I think Locke's arguments can be seen as kind of groping to the truth, but not getting there. I find LOcke interesting, if only to compare to Hobbes. Locke, of course presents the classical Whig arguments, the arguments on which the Glorious Revolution was fought.

But I don't think they approach the fundamental position of where consent derives from, which is Rousseau's Social Contract.

Moggs- They did, yes. It was believed Republics couldn't work in countries bigger than city states.

Interesting view of Charles I's sons- the traditional view, tis true.
Charls II was certainly more intelligent than his brother- but ultimately, his brother was a historical loser- mainly because he actually converted to Catholicism openly, whereas Charles kept it quiet.

I often wonder what would have happened had Charles actually brought the Treaty of London into force.

William died childless :)

I'm not sure it DOES give us what we want.

The people would never agree to ID cards, I don't think.

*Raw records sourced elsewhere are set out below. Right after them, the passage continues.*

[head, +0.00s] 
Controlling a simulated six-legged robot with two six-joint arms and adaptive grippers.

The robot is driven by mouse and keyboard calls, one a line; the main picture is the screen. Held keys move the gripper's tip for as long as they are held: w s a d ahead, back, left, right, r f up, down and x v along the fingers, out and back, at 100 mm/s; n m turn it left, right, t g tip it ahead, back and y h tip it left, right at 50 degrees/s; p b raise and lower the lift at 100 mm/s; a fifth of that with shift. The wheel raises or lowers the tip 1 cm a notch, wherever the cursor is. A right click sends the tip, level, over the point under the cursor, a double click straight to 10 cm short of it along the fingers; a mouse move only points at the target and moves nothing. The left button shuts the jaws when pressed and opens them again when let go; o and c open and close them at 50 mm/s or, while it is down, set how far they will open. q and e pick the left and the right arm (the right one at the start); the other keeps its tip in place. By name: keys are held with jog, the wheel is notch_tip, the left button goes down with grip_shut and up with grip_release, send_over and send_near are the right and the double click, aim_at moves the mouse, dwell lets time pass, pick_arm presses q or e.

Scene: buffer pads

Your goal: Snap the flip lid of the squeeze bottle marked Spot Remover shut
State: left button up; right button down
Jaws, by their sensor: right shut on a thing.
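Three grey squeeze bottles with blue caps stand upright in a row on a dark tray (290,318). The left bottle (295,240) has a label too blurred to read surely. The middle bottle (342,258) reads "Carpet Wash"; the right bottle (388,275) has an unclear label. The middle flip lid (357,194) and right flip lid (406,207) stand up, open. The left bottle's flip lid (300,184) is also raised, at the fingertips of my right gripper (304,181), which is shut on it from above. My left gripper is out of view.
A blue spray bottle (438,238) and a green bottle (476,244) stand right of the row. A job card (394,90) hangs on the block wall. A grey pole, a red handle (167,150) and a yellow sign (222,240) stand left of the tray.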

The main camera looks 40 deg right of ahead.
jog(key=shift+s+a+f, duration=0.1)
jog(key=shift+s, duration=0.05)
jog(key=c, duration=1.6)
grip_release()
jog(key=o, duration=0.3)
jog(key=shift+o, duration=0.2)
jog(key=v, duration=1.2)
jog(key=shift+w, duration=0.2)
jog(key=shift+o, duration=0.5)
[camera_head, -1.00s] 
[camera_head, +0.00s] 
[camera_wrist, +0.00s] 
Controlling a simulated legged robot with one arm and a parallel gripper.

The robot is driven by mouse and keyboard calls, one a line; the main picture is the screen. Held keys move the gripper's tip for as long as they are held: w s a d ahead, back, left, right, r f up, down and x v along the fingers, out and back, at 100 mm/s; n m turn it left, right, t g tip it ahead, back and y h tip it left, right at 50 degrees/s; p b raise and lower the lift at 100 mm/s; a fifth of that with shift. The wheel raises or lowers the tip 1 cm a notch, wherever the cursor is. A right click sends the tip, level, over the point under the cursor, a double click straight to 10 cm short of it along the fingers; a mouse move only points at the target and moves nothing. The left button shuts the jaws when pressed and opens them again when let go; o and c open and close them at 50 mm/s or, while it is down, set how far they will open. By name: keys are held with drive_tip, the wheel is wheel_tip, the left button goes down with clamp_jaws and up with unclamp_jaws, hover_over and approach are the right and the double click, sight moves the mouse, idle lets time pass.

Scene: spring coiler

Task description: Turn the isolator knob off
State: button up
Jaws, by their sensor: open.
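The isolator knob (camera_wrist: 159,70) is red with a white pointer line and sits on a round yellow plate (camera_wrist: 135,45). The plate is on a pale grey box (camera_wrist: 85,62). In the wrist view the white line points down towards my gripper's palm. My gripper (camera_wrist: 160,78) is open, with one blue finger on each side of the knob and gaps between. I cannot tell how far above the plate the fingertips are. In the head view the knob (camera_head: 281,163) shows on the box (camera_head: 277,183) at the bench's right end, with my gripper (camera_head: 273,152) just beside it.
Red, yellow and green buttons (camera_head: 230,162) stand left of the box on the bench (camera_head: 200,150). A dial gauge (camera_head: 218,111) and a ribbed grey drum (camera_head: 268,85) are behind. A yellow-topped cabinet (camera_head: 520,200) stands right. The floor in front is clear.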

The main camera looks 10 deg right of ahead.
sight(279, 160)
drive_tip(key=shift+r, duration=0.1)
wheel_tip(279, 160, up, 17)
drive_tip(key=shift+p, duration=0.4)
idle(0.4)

They wouldn't have gone to war in Iraq.

I think laws passed would be a lot more LIBERAL if they were subject to a direct vote.

Parliament has a vested interest in keeping the laws illiberal...

Anonymous said...

Mixing my Willimas... That'll teach me not to rely on unaided memory. The grand daughter of James suceeded the daughter, but not Mary's daughter, but it is irrelevant to my argument.

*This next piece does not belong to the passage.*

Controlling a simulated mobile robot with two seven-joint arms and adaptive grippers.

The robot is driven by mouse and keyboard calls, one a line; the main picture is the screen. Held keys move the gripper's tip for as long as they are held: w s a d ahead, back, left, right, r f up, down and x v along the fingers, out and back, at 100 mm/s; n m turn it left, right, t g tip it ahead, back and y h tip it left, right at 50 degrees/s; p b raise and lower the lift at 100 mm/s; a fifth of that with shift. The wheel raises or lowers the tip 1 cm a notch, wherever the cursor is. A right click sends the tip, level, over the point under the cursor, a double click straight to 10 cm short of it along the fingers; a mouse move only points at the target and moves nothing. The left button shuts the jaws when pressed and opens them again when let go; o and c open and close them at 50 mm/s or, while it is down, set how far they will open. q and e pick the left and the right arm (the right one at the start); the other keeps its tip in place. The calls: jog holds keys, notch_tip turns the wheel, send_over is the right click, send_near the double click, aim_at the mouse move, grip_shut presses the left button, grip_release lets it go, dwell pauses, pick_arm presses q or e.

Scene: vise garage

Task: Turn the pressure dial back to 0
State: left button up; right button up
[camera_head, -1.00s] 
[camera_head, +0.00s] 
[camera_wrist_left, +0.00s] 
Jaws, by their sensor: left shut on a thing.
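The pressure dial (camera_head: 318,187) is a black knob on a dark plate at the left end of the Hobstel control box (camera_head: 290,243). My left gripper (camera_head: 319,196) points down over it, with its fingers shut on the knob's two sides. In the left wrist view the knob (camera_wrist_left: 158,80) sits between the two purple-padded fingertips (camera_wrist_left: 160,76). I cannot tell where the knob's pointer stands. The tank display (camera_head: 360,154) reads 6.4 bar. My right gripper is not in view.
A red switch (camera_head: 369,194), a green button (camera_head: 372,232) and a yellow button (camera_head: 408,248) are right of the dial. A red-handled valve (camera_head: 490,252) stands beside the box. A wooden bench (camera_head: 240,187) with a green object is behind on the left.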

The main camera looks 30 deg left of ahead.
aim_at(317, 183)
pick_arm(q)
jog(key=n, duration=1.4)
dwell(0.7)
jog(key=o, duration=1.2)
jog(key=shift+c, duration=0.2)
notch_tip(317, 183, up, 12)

The 1689 Bill of Rights, the 1701 Settlement Act established the supremacy of Parliament. Parliamnet even had the right to name the royal succession for goodness sake.

I figure that puts Parliament pretty firmly in charge and Royalty the pretty lights they used to distract the public. I know it is not quite that simple, but it gives the picture.

But universal suffereag in 1885? That not really true is it?

Even the 1918 Representation of the People Act only gave women over 30 who also owned property the right to vote – not all women, not most less well off women. But all men over the age of 21 got the right to vote.

Women didn't get electorial parity till 1928.